A goal ten minutes into the second half put Leeds back in control, and it was one to please Marsch. Klich’s through ball was a bit far for Gelhardt, who chased it anyway, and got the crowd up with a big tackle on the defender trying to clear it. Sinisterra took over from Joffy’s backheel, testing a dribble and a cross on the Barnsley defence before it knew which way to be turning, and when that was deflected, Klich hit a relaxed first time shot into the corner, all smiles in the kickabout. He was having a good time again later when Cody Drameh and Liam Kitching got into a daft sort of scrap by the South Stand advert boards, and while Hjelde threw bodies, Klich was at his provocative best, trying to take the Barnsley players into stupid places where he would win, circling the edge of the angry crowd and laughing like a Shakespearean fool, put on stage to mock the serious for being so silly.
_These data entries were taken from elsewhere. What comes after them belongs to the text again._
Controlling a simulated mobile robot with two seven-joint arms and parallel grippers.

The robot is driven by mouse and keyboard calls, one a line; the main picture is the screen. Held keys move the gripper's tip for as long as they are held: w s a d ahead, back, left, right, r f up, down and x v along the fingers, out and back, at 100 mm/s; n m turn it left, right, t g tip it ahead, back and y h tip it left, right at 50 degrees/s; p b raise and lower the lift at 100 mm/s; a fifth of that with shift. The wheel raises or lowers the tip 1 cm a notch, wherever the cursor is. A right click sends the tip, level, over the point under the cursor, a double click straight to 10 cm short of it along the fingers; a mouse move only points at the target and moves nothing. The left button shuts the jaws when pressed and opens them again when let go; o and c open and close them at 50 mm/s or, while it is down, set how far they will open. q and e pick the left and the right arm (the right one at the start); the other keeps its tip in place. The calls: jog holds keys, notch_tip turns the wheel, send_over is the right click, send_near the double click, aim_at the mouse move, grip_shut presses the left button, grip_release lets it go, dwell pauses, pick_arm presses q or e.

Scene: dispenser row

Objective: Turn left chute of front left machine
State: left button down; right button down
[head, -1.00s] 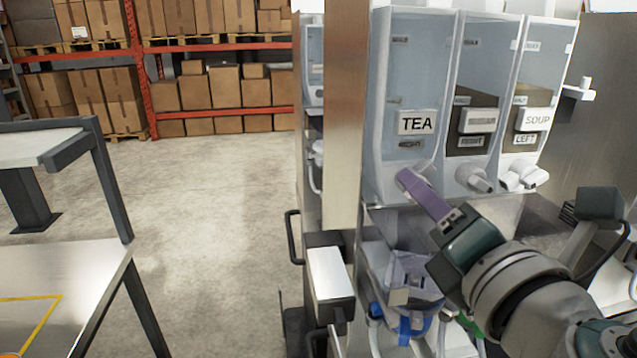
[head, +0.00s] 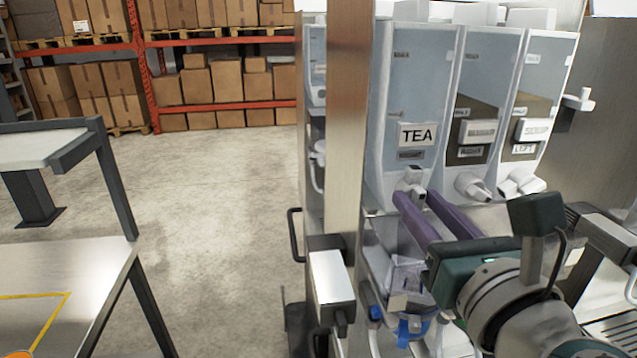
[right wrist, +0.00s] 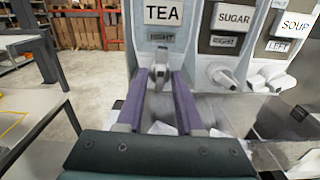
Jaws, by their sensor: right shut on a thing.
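The TEA dispenser (head: 415,85) is a clear-fronted machine at the left of a row of three, with a small sign reading RIGHT under its name. Its pale chute (head: 413,177) juts from the lower front and also shows in the right wrist view (right wrist: 160,62). My right gripper (head: 416,196) has its two purple fingers on either side of this chute, shut on it. In the right wrist view the fingers (right wrist: 160,74) flank the chute, tips near the machine's front. My left gripper is not in view.
The SUGAR (right wrist: 232,20) and SOUP (right wrist: 292,28) dispensers stand close on the right, their chutes jutting out. A steel post (head: 347,120) stands close on the left. A clear container (head: 405,275) is below the fingers. Open floor (head: 220,200) lies further left.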

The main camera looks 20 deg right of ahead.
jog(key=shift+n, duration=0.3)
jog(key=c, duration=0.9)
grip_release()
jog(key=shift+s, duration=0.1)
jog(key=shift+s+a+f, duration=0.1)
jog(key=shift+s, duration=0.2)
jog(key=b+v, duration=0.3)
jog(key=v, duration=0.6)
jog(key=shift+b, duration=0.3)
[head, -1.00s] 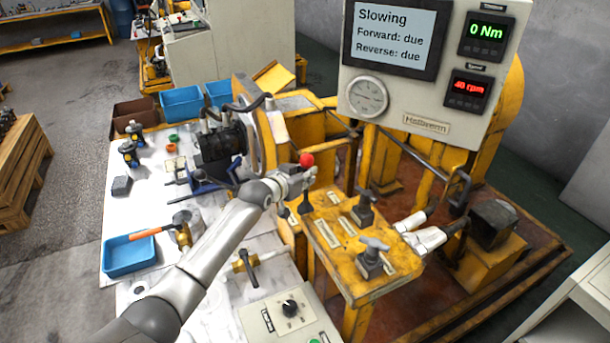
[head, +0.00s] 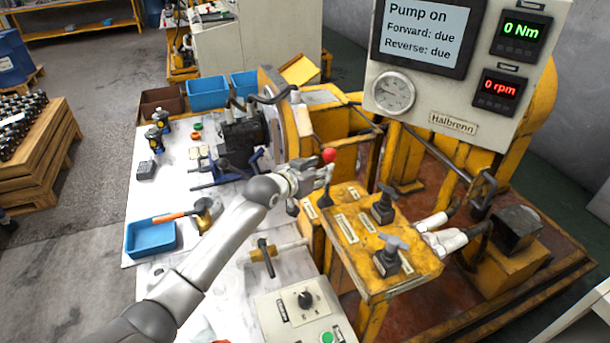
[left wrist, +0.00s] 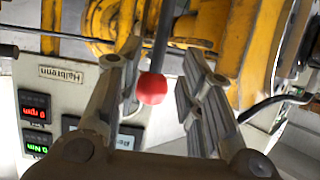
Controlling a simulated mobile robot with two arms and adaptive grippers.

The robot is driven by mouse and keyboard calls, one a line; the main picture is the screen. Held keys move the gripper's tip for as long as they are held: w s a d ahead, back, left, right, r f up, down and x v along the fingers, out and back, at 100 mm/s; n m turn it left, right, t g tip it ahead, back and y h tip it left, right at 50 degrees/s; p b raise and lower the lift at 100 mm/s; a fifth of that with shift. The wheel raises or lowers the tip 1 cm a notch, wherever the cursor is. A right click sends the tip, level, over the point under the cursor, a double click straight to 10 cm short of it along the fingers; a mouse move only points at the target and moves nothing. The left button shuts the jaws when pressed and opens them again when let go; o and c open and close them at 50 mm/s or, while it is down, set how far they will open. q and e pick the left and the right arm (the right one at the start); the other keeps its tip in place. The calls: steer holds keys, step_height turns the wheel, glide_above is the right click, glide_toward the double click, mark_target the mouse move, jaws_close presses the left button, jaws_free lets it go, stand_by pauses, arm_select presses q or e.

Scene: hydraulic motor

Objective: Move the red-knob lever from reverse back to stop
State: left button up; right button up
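The red-knob lever (head: 329,156) stands at the far left corner of the yellow control stand (head: 365,276). In the left wrist view its red knob (left wrist: 152,88) and dark shaft lie between my two fingers, which are spread with a gap on the right side. My left gripper (head: 308,180) is at the lever, open around it. In the left wrist view the fingers (left wrist: 160,95) stand apart. The screen (head: 424,35) reads "Pump on, Forward: due, Reverse: due". The displays show 0 Nm (head: 522,30) and 0 rpm (head: 499,90). My right gripper is not identifiable in these views.
A white workbench (head: 190,262) at left holds a blue tray (head: 151,238) and a motor (head: 243,135). A control box (head: 303,305) with a black knob sits in front.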

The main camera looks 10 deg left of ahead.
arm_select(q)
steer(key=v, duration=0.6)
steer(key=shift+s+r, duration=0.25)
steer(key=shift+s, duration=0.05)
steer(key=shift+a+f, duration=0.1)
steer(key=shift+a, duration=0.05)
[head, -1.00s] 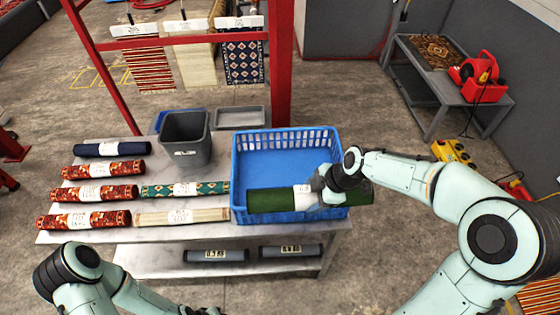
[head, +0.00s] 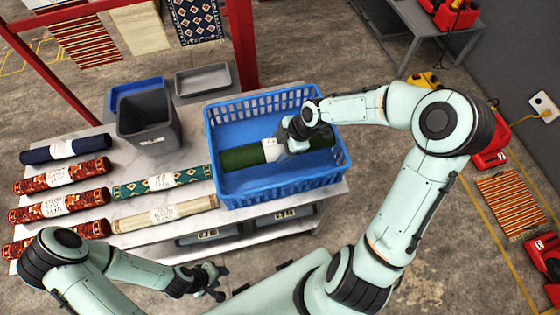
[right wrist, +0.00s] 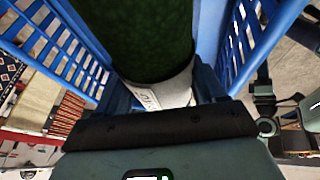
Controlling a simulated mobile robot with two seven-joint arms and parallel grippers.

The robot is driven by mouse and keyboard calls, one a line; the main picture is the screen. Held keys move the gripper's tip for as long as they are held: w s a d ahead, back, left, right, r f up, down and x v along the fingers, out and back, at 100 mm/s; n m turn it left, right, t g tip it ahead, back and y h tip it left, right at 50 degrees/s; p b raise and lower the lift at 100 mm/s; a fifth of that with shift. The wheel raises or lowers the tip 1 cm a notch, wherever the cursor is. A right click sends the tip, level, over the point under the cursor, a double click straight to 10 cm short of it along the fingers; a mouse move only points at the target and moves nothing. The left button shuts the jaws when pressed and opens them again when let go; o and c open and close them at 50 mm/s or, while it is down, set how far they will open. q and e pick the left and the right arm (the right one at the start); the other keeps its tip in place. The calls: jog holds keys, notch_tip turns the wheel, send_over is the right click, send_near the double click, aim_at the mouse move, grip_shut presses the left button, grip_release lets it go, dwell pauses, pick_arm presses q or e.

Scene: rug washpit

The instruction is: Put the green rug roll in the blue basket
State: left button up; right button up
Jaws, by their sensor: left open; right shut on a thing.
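The dark green rug roll (head: 243,157) with a white label band lies level inside the outline of the blue basket (head: 285,188) in the head view. My right gripper (head: 288,145) is shut on it near the label. In the right wrist view the green roll (right wrist: 145,40) sits in the jaws between the blue basket walls (right wrist: 245,45). Whether the roll touches the basket floor I cannot tell. My left gripper (head: 212,282) is open and empty, low in front of the table.
The table (head: 150,240) also holds a patterned teal roll (head: 160,183), a beige roll (head: 165,213), several red rolls (head: 60,205), a navy roll (head: 66,149), a grey bin (head: 148,122) and a grey tray (head: 203,80). A red frame (head: 243,45) stands behind.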

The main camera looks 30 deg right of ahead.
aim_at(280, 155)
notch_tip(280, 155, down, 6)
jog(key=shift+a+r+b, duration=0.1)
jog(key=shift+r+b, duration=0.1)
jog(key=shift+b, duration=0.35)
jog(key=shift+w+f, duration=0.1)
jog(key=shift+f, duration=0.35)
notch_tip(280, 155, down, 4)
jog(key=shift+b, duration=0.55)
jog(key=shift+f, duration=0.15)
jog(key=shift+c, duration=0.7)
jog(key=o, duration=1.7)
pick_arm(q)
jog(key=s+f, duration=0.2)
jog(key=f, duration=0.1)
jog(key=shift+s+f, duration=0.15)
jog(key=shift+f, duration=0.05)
Klich had a great night, the wrong place footballer in his element. He has a long journey to make over the next few months if his footballing dream is to come true, to get from the second round of the Carabao Cup in August, to the ultimate wrong place, wrong time World Cup in Qatar in November. Watching Klich here took me back, feeling circular, to the first time he grabbed our attention, a great game and a penalty in a shoot-out against Burnley in the Carabao Cup in 2017, followed a week later by a mistake costing a goal on his first league start against Neil Warnock’s Cardiff. Our manager Thomas Christiansen thought that was so heinous Klich was left out until January, when he was loaned back to the Netherlands, with Utrecht. How glad I am that Mateusz earned his way back from there, because it’s hard to imagine promotion being so much fun without him. How I hope Leeds is still the right place for him to get everything he wants.